Seminar of Alejandro stratchan the Reilly Professor of Materials Engineering at Purdue University and the Co-Director of nanoHUB and chipshub, entitled “Physics-based modeling, machine learning, and cyber-infrastructure accelerating materials research and innovation” – on June 25th, 2024, at noon, in the seminar room.


Predictive machine learning (ML) tools can accelerate the discovery of new materials and enable semi or fully autonomous research. In addition, ML tools are playing an increasingly central role in physics-based simulations, enabling a combination of accuracy and computational efficiency not possible hitherto. I will present recent progress by my group in these areas and discuss current challenges and opportunities.

Multiscale models for materials at extreme conditions. Materials respond to dynamical or shock loading via a plethora of mechanisms, some of which do not have counterparts under quasi-static or weak loadings.
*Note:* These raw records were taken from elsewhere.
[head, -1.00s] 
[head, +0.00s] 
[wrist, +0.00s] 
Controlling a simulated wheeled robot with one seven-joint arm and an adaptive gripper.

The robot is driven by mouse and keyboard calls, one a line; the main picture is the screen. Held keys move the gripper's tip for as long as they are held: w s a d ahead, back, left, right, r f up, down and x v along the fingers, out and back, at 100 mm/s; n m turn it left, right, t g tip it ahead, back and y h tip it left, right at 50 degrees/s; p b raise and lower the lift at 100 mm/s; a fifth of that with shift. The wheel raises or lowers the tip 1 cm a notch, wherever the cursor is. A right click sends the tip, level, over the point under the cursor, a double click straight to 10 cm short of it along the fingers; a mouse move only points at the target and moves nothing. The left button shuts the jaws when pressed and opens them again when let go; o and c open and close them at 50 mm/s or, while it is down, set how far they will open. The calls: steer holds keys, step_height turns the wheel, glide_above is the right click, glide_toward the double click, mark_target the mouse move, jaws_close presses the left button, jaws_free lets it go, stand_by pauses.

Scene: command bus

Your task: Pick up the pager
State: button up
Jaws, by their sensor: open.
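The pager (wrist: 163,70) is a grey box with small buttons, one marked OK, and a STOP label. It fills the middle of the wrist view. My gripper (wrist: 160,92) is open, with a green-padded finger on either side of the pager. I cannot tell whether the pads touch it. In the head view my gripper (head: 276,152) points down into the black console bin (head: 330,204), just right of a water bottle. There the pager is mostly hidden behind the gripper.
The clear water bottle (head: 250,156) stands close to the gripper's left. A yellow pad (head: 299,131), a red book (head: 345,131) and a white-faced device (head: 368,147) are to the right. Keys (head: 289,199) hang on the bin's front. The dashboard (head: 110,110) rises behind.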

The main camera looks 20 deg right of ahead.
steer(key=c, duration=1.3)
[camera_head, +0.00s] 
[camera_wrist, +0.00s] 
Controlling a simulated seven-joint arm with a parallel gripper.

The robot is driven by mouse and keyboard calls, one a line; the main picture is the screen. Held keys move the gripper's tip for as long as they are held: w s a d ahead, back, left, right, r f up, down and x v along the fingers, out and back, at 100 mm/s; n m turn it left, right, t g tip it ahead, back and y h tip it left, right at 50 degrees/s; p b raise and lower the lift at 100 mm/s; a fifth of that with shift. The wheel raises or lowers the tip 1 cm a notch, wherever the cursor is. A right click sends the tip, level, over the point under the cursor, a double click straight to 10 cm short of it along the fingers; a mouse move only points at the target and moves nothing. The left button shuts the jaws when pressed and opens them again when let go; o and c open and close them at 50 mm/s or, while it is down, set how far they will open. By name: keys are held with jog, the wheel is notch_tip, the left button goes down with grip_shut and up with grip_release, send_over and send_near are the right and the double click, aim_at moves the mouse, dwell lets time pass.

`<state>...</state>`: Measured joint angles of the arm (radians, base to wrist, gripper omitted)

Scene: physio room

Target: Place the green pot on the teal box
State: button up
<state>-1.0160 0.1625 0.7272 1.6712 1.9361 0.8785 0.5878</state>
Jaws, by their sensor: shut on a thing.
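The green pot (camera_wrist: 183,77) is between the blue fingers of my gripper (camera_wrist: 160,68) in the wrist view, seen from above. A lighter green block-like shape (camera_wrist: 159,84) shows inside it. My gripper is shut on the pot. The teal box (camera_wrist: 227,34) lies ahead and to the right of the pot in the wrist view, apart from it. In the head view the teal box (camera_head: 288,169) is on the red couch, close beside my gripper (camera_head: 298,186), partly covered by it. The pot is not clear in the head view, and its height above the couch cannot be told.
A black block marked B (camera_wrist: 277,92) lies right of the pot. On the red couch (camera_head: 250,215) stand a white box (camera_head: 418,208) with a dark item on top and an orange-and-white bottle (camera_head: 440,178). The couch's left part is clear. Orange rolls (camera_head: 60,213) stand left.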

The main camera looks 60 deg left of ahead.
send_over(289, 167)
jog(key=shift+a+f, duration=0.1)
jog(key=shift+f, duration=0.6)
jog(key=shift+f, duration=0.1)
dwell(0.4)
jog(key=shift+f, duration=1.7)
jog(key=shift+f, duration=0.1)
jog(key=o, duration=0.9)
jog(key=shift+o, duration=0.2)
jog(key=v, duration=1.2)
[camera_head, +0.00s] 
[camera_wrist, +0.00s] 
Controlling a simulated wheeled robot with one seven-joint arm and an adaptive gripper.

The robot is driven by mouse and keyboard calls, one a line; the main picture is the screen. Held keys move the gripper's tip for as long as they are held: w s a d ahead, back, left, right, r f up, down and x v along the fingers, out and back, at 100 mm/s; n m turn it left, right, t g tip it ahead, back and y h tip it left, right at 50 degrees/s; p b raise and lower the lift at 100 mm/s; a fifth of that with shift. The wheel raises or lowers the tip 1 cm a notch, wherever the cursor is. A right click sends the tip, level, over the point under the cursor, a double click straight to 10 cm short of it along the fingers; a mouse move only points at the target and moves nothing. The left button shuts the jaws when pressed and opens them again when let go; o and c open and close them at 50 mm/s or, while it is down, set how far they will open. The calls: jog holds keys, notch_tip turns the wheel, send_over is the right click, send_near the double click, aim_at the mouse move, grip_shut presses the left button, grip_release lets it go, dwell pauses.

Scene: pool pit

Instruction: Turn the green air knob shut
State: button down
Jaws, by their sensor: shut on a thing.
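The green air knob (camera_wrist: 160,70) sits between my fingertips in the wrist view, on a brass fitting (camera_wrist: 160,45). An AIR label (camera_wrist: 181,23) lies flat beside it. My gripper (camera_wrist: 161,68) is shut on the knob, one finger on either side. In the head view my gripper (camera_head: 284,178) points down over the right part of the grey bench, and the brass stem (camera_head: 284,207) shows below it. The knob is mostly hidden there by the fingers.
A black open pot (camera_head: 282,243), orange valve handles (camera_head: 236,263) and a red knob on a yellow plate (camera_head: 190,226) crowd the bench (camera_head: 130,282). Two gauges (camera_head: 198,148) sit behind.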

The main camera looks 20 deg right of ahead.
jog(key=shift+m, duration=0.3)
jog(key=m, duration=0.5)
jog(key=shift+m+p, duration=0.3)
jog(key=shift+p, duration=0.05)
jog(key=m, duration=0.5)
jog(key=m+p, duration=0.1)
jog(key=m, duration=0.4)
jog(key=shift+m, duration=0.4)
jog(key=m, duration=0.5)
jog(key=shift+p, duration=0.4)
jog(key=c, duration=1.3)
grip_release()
Large-scale molecular dynamics (MD) simulations can describe these processes with few approximations, I will describe our recent work on the response of energetic materials and high-entropy alloys to shock loading. Connecting these detailed atomic simulations to continuum models capable of reaching the scales of interest in most applications has been a longstanding challenge, I will show how tools from ML can be used to address this challenge.

Materials discovery.  I will also describe how ML can accelerate the discovery of new materials. We used active learning, combined with physics-based modeling and fabrication and characterization experiments, to discover alloys for high-temperature applications. This approach resulted in the hardest Al-containing BCC-based alloy with only 24 tests within a design space consisting of ~67,000 possible materials.
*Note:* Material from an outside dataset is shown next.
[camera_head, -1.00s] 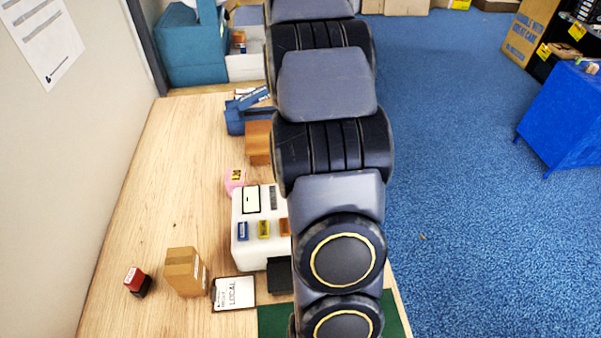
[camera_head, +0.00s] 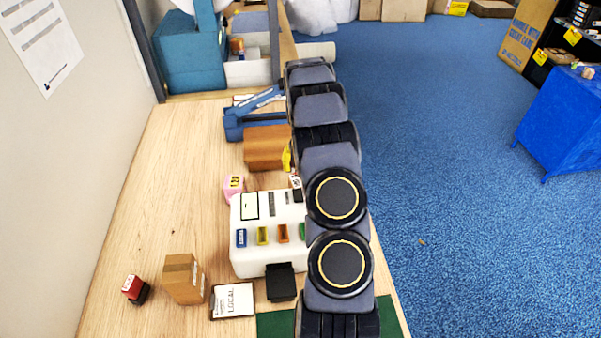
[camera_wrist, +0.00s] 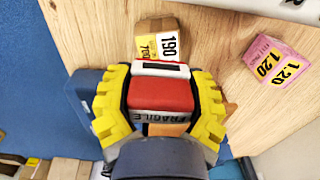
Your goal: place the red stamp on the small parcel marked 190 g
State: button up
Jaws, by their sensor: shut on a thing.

FAIR data and workflows for materials discovery. Key to the unleashing of the full power of ML in materials science is data availability. I will describe recent developments in nanoHUB that seek to make simulation workflows and their data findable, accessible, interoperable, and reusable (FAIR). I will introduce Sim2Ls (pronounced sim tools) that allow developers to create and publish end-to-end computational workflows with well-defined and verified inputs and outputs. The workflows are discoverable and available online. Importantly, all inputs and outputs from each execution are automatically stored in a FAIR database. We believe this open infrastructure can accelerate innovation in research and be used to introduce students to modern data practices.


Alejandro Strachan is the Reilly Professor of Materials Engineering at Purdue University and the Co-Director of nanoHUB and chipshub. Before joining Purdue, he was a Staff Member in the Theoretical Division of Los Alamos National Laboratory and worked as a Postdoctoral Scholar and Scientist at Caltech. He received a Ph.D. in Physics from the University of Buenos Aires, Argentina.
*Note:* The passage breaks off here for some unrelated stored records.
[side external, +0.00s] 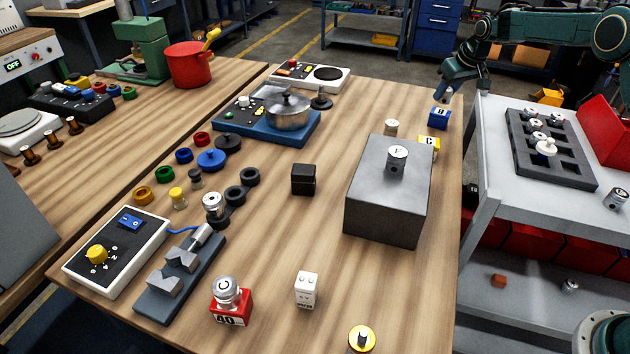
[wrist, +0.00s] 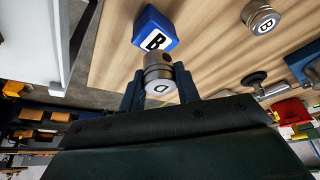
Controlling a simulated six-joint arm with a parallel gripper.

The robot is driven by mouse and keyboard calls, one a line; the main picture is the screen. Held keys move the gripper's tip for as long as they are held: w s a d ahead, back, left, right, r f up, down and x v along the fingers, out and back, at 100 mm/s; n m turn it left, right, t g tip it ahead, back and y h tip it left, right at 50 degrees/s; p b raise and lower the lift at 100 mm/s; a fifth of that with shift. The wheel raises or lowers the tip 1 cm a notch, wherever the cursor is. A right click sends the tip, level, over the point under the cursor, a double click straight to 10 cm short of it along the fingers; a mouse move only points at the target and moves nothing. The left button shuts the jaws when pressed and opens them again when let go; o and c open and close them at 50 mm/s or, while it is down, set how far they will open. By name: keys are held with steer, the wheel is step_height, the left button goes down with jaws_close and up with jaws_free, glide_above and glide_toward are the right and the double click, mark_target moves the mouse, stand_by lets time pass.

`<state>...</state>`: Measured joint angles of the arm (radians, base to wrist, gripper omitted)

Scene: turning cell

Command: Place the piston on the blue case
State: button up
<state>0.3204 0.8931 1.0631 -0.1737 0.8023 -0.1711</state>
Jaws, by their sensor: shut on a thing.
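The blue case (side external: 438,118), a small block lettered B, stands near the table's far right edge. It also shows in the wrist view (wrist: 153,34). My gripper (wrist: 160,86) is shut on a metal piston (wrist: 159,73) marked D. In the side view my gripper (side external: 447,91) is at the table's far right corner, with the piston (side external: 444,97) just above and behind the blue case. In the wrist view the piston's far end overlaps the edge of the blue case; I cannot tell whether they touch.
Another piston (wrist: 260,17) stands on the table nearby. A yellow case (side external: 429,142) lettered C is close to the blue case, beside a large grey block (side external: 388,200) with a piston (side external: 397,158) on top. A cart (side external: 540,200) with a dark tray (side external: 556,173) stands right of the table.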

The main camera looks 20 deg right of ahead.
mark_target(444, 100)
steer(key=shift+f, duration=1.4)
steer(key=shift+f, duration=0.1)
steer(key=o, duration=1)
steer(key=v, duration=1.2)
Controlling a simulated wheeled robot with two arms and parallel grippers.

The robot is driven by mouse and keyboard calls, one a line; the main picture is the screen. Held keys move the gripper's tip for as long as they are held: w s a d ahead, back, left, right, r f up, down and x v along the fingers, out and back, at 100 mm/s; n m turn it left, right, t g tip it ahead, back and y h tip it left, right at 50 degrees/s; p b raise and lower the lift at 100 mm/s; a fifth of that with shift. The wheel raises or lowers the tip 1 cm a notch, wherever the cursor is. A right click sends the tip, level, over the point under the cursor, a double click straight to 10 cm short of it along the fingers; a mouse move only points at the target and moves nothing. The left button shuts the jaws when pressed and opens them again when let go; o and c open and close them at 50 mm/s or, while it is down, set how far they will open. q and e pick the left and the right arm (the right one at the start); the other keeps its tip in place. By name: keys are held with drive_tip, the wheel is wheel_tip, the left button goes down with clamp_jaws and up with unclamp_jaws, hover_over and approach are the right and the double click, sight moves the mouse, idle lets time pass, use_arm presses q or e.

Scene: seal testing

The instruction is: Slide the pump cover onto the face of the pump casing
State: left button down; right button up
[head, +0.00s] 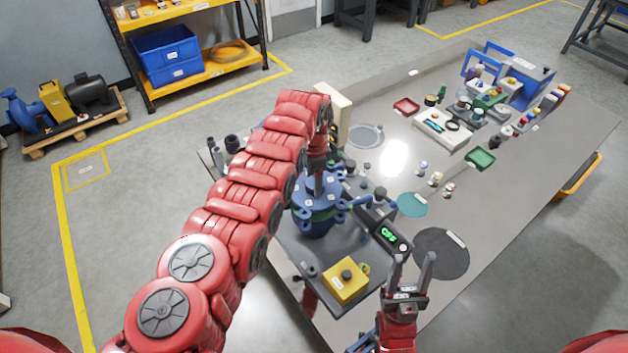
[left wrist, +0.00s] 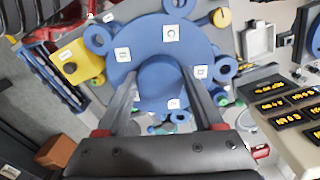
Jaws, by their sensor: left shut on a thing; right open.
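The pump cover, a blue round plate with small white labels, shows large in the left wrist view (left wrist: 190,42). My left gripper (left wrist: 160,85) is shut on its raised round middle. In the head view my left gripper (head: 318,182) points down at the blue pump parts, with the cover (head: 313,198) under its fingers. The blue pump casing (head: 318,226) stands upright on the table, below the cover. Blue lugs stick out around both. I cannot tell whether the cover touches the casing's face. My right gripper (head: 413,275) is open and empty, near the table's front edge.
A yellow box with a black button (head: 346,281) stands in front of the casing. A black device with a green "OFF" display (head: 389,235) lies to its right, beside a dark round mat (head: 441,254). A beige panel (head: 333,108) stands behind my left arm.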

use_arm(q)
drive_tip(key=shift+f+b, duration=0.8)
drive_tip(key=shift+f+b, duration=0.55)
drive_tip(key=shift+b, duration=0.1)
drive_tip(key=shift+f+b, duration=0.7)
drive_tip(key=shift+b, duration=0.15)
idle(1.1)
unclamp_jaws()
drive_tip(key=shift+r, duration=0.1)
Prof. Strachan’s research focuses on predictive atomistic and multiscale models to describe materials from first principles and their combination with machine learning and artificial intelligence to address problems of technological or scientific importance. In addition, Strachan’s scholarly work includes cyberinfrastructure to make simulations, models, and data widely accessible and useful for research and education.

Prof. Strachan has published over 200 peer-reviewed scientific papers and his contributions to research and education have been recognized by several awards, including the Early Career Faculty Fellow Award from TMS in 2009, an R&D 100 award in the category of software and services for nanoHUB (2020), and the Reilly Chair Professorship in 2023.